Rows from a robot dataset
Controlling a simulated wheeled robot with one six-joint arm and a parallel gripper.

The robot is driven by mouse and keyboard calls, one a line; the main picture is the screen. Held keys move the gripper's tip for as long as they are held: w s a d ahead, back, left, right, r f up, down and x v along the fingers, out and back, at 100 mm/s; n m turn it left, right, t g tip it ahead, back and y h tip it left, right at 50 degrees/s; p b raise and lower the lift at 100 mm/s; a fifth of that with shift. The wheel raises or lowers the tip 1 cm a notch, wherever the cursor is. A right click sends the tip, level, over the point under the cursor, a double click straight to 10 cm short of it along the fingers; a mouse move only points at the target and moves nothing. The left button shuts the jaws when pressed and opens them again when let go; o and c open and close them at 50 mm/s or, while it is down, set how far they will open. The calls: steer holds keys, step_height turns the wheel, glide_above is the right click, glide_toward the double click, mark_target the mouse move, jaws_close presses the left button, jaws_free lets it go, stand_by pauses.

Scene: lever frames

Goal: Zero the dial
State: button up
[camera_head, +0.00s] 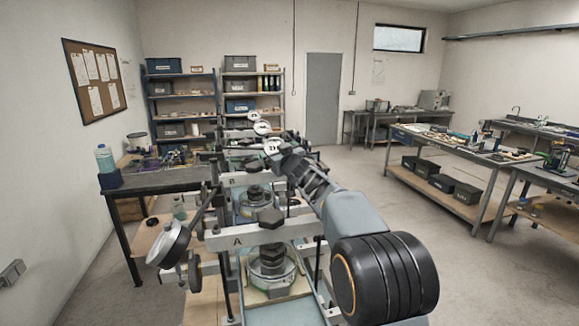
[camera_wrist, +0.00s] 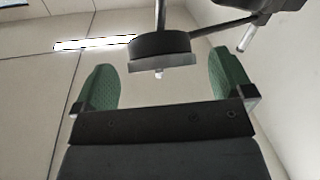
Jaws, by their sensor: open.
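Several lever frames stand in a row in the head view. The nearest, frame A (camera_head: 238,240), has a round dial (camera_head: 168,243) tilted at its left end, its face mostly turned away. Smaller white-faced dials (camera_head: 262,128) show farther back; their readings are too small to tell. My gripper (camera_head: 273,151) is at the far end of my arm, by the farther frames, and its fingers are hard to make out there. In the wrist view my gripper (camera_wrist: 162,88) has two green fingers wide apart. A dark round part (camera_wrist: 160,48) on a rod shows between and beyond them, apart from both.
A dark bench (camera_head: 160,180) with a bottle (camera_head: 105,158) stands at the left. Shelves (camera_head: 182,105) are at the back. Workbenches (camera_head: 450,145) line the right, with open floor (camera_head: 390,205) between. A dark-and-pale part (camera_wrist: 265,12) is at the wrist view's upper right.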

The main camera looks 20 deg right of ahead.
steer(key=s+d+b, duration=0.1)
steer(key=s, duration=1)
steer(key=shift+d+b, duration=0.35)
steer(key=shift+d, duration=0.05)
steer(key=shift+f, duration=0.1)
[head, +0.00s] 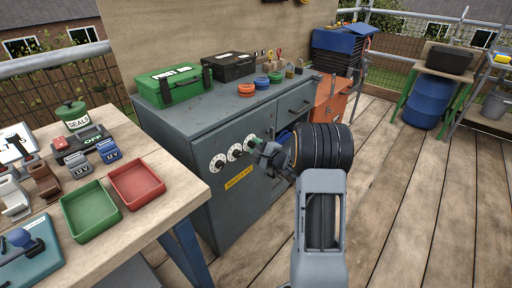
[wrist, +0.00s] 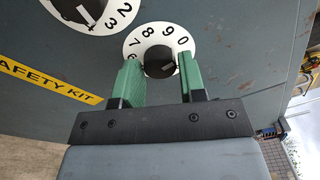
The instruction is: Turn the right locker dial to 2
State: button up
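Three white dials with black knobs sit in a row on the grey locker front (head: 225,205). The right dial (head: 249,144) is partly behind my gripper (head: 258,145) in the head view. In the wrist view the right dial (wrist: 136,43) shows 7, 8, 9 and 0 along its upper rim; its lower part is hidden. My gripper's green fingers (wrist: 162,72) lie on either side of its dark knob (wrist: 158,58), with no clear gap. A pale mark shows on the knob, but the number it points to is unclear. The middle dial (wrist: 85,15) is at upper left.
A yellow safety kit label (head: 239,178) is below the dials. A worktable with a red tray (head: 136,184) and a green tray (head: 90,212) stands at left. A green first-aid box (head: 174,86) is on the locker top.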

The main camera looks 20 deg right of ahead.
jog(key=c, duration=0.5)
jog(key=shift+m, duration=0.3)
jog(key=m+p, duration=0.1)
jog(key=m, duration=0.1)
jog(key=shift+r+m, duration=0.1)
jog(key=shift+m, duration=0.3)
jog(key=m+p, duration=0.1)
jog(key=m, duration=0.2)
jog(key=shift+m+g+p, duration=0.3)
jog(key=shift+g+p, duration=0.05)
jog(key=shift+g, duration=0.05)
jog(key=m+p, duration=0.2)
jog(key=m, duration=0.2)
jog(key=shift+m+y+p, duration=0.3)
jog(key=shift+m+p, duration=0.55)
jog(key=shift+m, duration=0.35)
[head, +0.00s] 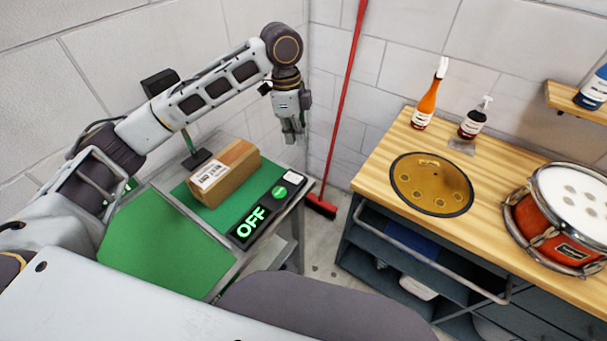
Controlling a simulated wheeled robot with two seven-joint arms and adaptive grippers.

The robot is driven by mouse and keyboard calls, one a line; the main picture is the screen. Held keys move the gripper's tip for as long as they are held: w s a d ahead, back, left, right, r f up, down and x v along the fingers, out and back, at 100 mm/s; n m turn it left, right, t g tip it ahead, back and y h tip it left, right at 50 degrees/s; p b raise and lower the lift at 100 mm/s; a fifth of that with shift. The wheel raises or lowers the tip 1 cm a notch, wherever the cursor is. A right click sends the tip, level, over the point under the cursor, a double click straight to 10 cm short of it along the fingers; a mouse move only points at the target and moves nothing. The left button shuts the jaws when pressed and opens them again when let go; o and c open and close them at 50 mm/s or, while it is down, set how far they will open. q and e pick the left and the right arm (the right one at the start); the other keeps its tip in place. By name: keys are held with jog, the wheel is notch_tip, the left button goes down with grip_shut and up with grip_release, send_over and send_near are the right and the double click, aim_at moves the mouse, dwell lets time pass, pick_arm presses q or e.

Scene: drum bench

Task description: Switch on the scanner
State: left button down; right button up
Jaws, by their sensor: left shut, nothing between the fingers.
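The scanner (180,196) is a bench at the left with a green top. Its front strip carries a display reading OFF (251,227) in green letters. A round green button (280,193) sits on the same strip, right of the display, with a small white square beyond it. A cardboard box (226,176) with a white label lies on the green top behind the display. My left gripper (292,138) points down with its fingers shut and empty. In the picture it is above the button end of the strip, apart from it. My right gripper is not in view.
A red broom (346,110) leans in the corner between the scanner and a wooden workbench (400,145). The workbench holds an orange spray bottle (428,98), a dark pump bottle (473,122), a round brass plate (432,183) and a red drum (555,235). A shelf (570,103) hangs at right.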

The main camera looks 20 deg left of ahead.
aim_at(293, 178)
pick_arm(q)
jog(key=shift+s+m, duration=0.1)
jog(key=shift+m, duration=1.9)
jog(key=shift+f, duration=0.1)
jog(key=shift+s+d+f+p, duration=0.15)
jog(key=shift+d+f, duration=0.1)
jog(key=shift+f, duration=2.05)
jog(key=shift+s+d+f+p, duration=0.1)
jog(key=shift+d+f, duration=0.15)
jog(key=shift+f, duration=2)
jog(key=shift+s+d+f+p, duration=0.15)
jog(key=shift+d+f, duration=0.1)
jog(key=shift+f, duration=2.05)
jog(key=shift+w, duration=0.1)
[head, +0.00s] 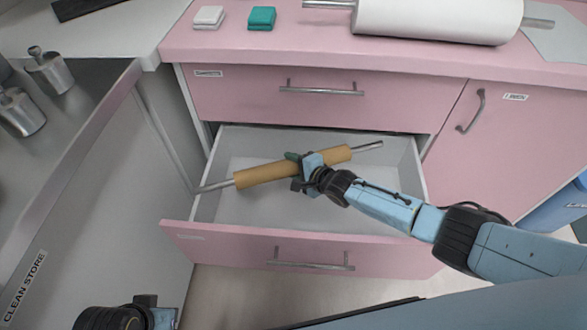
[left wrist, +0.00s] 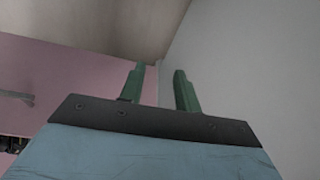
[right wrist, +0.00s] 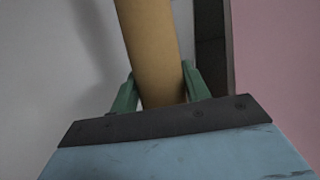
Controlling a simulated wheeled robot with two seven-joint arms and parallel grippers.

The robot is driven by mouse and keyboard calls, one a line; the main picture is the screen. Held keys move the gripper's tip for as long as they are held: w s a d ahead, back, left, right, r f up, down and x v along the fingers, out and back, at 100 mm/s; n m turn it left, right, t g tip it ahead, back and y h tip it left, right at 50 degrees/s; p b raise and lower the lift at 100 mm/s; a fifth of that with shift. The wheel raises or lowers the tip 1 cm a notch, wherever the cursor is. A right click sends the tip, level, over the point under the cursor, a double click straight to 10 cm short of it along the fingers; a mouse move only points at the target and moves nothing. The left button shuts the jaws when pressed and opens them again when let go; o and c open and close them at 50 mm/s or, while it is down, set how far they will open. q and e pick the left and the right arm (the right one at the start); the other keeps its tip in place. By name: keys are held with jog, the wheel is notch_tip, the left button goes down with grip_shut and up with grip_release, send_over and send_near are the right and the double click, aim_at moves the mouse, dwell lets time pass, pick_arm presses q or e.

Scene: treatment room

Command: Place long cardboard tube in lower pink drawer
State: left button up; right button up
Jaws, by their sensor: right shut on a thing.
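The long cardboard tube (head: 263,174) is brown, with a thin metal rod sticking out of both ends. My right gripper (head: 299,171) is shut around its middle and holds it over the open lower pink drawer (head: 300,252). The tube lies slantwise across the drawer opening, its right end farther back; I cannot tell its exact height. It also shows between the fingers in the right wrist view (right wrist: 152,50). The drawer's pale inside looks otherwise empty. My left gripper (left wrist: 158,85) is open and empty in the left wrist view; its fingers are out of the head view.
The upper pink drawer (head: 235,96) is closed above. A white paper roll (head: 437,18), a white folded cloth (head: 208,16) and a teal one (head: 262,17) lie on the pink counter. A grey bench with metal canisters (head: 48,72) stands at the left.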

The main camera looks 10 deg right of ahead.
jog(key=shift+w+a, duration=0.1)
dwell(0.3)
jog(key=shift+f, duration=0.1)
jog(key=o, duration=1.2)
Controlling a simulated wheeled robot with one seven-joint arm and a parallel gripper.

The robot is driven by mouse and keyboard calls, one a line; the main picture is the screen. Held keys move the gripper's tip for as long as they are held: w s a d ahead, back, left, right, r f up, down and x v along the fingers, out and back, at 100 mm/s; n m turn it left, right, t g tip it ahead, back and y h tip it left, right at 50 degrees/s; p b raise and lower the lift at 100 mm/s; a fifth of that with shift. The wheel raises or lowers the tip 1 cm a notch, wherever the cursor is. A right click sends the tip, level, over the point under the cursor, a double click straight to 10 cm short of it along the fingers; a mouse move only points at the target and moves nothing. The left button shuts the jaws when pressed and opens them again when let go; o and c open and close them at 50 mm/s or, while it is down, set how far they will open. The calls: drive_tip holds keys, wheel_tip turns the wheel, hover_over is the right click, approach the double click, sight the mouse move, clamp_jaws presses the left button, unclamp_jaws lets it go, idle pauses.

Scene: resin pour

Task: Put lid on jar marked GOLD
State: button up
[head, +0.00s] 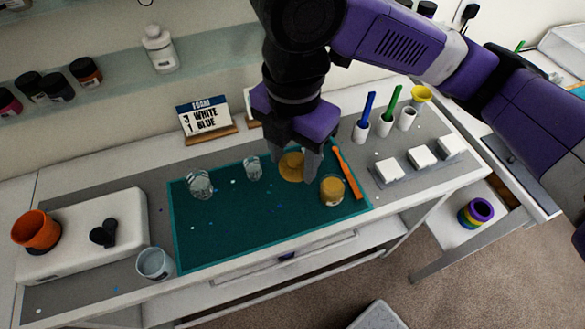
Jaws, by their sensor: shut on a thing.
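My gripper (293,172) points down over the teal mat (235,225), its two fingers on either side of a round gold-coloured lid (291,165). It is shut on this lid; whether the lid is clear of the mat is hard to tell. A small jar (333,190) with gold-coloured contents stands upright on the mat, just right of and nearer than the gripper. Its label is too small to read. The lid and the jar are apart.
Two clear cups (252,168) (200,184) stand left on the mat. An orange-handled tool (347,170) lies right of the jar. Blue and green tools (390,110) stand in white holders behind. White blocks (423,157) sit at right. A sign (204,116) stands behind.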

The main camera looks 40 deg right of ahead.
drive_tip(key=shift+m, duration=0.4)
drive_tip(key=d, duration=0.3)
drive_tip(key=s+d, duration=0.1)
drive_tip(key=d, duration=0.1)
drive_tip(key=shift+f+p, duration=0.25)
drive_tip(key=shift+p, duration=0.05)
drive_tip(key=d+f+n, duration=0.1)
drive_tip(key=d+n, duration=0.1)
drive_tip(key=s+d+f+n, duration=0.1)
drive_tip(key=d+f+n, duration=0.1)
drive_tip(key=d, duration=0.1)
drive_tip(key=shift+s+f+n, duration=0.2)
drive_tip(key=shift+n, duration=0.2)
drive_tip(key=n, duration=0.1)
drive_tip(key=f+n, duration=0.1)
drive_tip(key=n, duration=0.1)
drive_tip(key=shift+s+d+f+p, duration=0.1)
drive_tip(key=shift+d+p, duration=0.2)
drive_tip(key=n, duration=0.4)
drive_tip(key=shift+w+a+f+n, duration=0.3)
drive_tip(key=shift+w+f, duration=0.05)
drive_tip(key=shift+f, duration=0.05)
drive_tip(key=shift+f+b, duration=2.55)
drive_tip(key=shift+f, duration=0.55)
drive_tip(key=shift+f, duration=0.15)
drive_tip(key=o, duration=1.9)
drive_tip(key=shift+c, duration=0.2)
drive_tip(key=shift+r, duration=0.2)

▶ Given instruction
Return the material line for line, from its beginning to the line that contains "[camera_wrist, +0.00s]", with the pictures left out.

▶ Task output
Controlling a simulated wheeled robot with one six-joint arm and a parallel gripper.

The robot is driven by mouse and keyboard calls, one a line; the main picture is the screen. Held keys move the gripper's tip for as long as they are held: w s a d ahead, back, left, right, r f up, down and x v along the fingers, out and back, at 100 mm/s; n m turn it left, right, t g tip it ahead, back and y h tip it left, right at 50 degrees/s; p b raise and lower the lift at 100 mm/s; a fifth of that with shift. The wheel raises or lowers the tip 1 cm a notch, wherever the cursor is. A right click sends the tip, level, over the point under the cursor, a double click straight to 10 cm short of it along the fingers; a mouse move only points at the target and moves nothing. The left button shuts the jaws when pressed and opens them again when let go; o and c open and close them at 50 mm/s or, while it is down, set how far they will open. The calls: steer holds keys, step_height turns the wheel, glide_above is the right click, glide_toward the double click, mark_target the mouse move, jaws_close presses the left button, jaws_free lets it go, stand_by pauses.

Scene: lever frames

Goal: Zero the dial
State: button up
[camera_head, +0.00s] 
[camera_wrist, +0.00s] 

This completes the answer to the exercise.